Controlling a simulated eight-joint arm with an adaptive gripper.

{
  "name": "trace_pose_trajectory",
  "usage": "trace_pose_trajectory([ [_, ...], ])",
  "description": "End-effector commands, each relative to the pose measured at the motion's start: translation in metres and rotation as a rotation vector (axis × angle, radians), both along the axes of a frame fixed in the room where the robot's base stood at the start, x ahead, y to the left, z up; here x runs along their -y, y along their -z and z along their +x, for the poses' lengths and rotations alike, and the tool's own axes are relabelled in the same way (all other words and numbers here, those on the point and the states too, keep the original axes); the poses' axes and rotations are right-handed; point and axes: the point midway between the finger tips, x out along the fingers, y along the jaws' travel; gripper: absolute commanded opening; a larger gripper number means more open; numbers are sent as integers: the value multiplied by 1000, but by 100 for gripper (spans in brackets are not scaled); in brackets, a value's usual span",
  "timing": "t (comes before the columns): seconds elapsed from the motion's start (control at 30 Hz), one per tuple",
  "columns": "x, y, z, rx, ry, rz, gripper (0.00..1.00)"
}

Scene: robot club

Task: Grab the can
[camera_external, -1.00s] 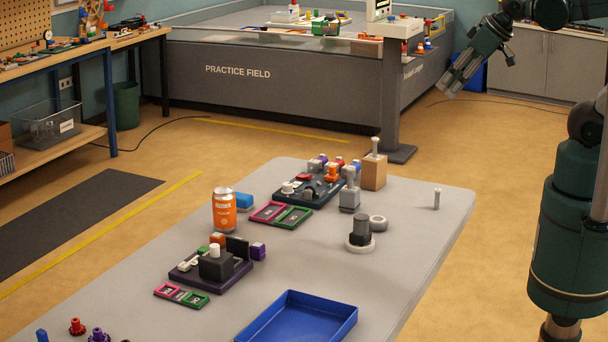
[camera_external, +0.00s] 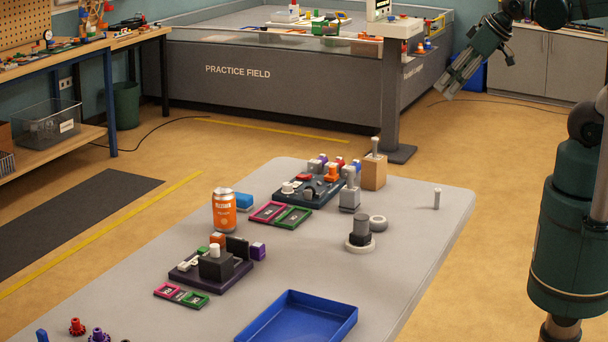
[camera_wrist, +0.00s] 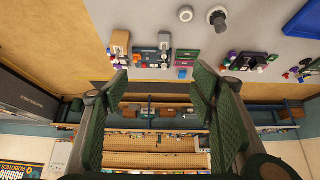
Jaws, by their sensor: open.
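The orange can (camera_external: 224,211), with a silver top, stands upright on the grey table (camera_external: 420,240), towards its left edge in the external view. My gripper (camera_external: 449,88) hangs in the air beyond the table's far right end, well apart from the can. In the wrist view my gripper (camera_wrist: 162,76) shows its two green fingers spread wide with nothing between them.
A purple-based tray (camera_external: 211,272) sits nearer the camera. A blue bin (camera_external: 300,318) is at the front; the right table area is mostly bare.

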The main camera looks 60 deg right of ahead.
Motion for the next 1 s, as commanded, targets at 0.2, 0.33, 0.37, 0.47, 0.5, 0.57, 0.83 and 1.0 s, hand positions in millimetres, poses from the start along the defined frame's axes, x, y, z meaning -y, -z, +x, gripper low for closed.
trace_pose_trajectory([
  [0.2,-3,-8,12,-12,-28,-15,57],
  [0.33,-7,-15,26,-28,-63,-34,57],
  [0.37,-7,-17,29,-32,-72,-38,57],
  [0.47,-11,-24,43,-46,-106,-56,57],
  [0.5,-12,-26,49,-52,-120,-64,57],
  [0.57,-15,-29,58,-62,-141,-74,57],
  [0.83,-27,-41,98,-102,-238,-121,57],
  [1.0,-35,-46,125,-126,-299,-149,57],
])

→ What you are asked to do:
Pull out only the lines from the one with "Scene: robot club" up to and including the one with "The main camera looks 60 deg right of ahead.", and drop any pictures along the way.

→ Full output:
Scene: robot club

Task: Grab the can
[camera_external, -1.00s] 
[camera_external, +0.00s] 
[camera_wrist, +0.00s] 
Jaws, by their sensor: open.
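The orange can (camera_external: 224,211), with a silver top, stands upright on the grey table (camera_external: 420,240), towards its left edge in the external view. My gripper (camera_external: 449,88) hangs in the air beyond the table's far right end, well apart from the can. In the wrist view my gripper (camera_wrist: 162,76) shows its two green fingers spread wide with nothing between them.
A purple-based tray (camera_external: 211,272) sits nearer the camera. A blue bin (camera_external: 300,318) is at the front; the right table area is mostly bare.

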The main camera looks 60 deg right of ahead.

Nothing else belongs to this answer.